─── Recorded data

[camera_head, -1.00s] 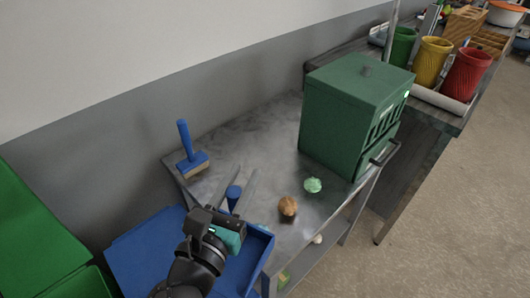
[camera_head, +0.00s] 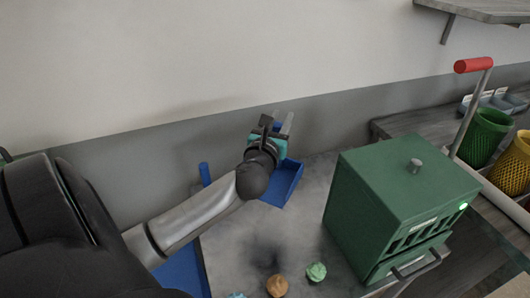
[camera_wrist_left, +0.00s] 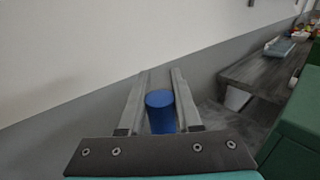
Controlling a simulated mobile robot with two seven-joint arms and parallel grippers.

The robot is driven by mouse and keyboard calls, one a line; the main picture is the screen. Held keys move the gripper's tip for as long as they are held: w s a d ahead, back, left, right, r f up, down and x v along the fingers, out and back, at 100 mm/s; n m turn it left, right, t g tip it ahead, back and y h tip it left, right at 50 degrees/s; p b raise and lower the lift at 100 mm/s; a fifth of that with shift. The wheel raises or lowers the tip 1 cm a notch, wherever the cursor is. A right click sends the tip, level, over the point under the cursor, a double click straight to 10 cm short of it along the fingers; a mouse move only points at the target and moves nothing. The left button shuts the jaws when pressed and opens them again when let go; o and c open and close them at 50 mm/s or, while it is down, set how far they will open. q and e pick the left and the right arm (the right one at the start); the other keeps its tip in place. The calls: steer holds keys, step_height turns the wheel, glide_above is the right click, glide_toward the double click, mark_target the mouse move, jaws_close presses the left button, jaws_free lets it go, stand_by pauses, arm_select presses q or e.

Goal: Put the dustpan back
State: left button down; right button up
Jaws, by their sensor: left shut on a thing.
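The blue dustpan (camera_head: 288,185) is at the back of the metal table, near the wall, with its pan tilted toward the camera. I cannot tell whether it touches the table. My left gripper (camera_head: 283,125) is at the dustpan's upper end, and my wrist hides part of it. In the left wrist view the gripper (camera_wrist_left: 158,98) is shut on the blue round dustpan handle (camera_wrist_left: 160,112), which stands between the two fingers. My right gripper is not in view.
A blue brush handle (camera_head: 204,173) stands left of the dustpan, partly behind my arm. A green box (camera_head: 395,215) with a lid knob stands on the right. Crumpled brown (camera_head: 277,286) and green (camera_head: 316,272) balls lie in front. The metal table (camera_head: 300,235) is bare between.

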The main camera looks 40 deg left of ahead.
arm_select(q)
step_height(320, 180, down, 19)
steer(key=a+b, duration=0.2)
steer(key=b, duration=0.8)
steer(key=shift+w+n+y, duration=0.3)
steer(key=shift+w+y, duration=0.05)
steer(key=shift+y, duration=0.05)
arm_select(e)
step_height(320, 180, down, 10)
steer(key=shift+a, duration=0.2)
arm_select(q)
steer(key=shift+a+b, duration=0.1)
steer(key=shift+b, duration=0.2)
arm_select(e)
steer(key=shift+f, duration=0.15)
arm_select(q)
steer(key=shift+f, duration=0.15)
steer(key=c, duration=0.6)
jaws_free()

──────

To be done: Copy nothing but the lines from the top of the material through the line holding "Controlling a simulated", exactly as written; omit pictures.

Exercise output:
[camera_head, -1.00s] 
[camera_head, +0.00s] 
[camera_wrist_left, +0.00s] 
Controlling a simulated mobile robot with two seven-joint arms and parallel grippers.

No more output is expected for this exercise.